王家衛、欲望の翼、それから・・・

最初に見たのは「恋する惑星」だった。

後にも先にも、これ以上の邦題には出会っていない。
フェイ・ウォンの「夢中人」の、あの体が宙に浮くような高揚感を味わいたくて何度も劇場に足を運んだ。京橋の「テアトル西友」だったと思う。
その後は姉妹作の「天使の涙」の「Only You」を聞くために渋谷のシネマライズを何度も訪れた。会社の帰りにわざわざ最終回を見たり。
ネットで繋がっていた映画ファンの話題もウォン・カーウァイで持ち切りで、だから僕は自分だけ「欲望の翼」を見ていないのが悔しくて、どうせ見るのなら絶対劇場で見たいと、そのためメディアでは予告編以外見ないようにしていた。
来年の春に「欲望の翼」の再上映が決まった。

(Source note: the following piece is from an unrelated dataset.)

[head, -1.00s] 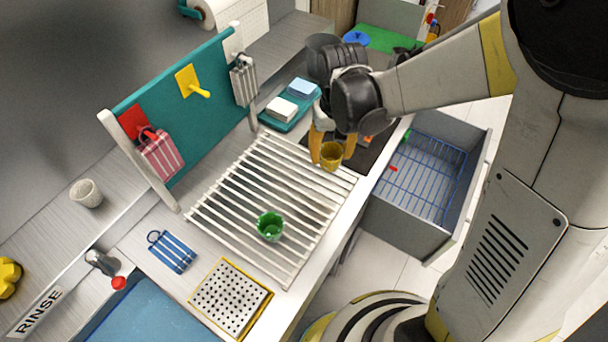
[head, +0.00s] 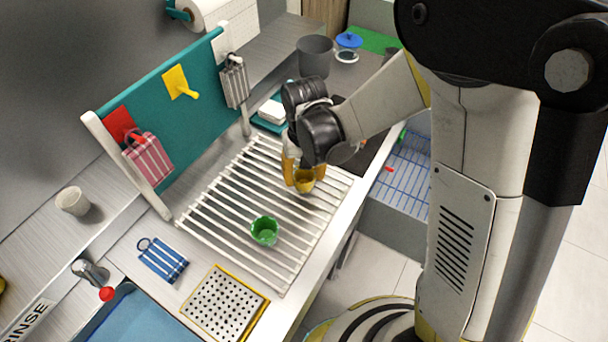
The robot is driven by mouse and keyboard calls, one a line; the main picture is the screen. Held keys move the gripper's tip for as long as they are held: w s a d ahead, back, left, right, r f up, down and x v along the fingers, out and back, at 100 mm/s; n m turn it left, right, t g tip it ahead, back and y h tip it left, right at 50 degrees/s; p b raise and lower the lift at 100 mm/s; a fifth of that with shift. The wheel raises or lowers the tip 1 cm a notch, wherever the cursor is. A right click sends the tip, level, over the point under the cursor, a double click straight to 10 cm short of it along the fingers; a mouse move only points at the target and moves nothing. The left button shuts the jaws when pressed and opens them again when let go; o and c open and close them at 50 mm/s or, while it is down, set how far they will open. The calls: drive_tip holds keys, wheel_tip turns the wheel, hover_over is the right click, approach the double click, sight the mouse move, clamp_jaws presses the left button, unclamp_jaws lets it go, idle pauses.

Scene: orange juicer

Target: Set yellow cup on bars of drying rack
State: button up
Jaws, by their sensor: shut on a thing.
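The yellow cup (head: 304,181) is held upright in my gripper (head: 300,172), over the upper right part of the white drying rack (head: 215,211). The gripper's yellow fingers are shut on the cup. The cup's base is close to the bars; I cannot tell if it touches them. A green cup (head: 264,231) stands on the bars nearer the front, to the left of the yellow cup. My wrist hides part of the rack's far corner.
A perforated yellow-edged tray (head: 225,302) and a blue striped cloth (head: 163,260) lie in front of the rack. A teal board (head: 180,105) with hanging cloths stands behind it. An open drawer with a blue wire rack (head: 404,178) is at right.

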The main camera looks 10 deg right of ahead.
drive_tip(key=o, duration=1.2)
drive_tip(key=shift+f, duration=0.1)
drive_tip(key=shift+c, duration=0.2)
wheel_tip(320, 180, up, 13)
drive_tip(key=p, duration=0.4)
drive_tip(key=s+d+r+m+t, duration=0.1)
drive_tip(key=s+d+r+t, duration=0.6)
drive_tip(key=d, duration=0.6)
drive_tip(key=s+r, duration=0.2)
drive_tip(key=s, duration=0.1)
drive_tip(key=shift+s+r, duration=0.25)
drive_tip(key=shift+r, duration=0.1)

あれからもう四半世紀も過ぎてしまった。
四半世紀!
「テアトル西友」も「シネマライズ」も無くなり、レスリー・チャンも、もういない。
途方に暮れるほど寂しいし、なんだか無性に腹が立つ。
なんで真っ当なものが姿を消してしまい、駄モノが幅を利かせるのか。
僕はいったい今まで何をしていたのか。
そんな寂しさや腹立たしさを抱えながら、来春はなんとしても「欲望の翼」を見に劇場に足を運ぼうと思う。
言い訳とか、見て見ぬ振りとかは無しだ。